## START Given material
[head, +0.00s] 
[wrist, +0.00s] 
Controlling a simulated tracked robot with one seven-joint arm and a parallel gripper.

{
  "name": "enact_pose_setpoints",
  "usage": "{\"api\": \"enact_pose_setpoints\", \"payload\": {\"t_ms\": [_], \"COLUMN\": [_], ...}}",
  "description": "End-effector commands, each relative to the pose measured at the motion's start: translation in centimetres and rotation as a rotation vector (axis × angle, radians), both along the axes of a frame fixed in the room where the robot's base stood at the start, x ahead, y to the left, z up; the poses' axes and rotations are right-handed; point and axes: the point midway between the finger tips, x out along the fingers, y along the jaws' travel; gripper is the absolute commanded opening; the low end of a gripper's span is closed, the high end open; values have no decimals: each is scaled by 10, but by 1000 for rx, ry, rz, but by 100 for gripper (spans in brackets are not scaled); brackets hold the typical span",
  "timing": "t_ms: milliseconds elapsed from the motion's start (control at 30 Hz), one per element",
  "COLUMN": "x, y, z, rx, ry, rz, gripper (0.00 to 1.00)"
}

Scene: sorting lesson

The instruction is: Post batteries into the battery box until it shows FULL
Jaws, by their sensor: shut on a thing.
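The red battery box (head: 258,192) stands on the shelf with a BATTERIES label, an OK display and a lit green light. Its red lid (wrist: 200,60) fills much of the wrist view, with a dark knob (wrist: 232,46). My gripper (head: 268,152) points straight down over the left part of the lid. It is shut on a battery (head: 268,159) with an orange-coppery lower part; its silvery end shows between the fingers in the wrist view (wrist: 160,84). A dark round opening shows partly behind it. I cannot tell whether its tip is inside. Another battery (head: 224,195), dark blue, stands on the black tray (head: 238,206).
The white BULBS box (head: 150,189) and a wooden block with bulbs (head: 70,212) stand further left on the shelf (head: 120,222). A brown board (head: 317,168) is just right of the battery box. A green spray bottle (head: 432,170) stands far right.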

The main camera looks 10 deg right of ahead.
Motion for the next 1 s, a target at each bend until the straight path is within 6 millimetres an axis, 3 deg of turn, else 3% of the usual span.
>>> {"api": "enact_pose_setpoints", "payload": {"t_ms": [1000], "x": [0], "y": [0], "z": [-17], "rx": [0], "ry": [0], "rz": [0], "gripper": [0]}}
## END Given material
**What you need to do:**
Print the material above verbatim, first line through the line containing "Scene: sorting lesson", both included.

**Exercise result:**
[head, +0.00s] 
[wrist, +0.00s] 
Controlling a simulated tracked robot with one seven-joint arm and a parallel gripper.

{
  "name": "enact_pose_setpoints",
  "usage": "{\"api\": \"enact_pose_setpoints\", \"payload\": {\"t_ms\": [_], \"COLUMN\": [_], ...}}",
  "description": "End-effector commands, each relative to the pose measured at the motion's start: translation in centimetres and rotation as a rotation vector (axis × angle, radians), both along the axes of a frame fixed in the room where the robot's base stood at the start, x ahead, y to the left, z up; the poses' axes and rotations are right-handed; point and axes: the point midway between the finger tips, x out along the fingers, y along the jaws' travel; gripper is the absolute commanded opening; the low end of a gripper's span is closed, the high end open; values have no decimals: each is scaled by 10, but by 1000 for rx, ry, rz, but by 100 for gripper (spans in brackets are not scaled); brackets hold the typical span",
  "timing": "t_ms: milliseconds elapsed from the motion's start (control at 30 Hz), one per element",
  "COLUMN": "x, y, z, rx, ry, rz, gripper (0.00 to 1.00)"
}

Scene: sorting lesson

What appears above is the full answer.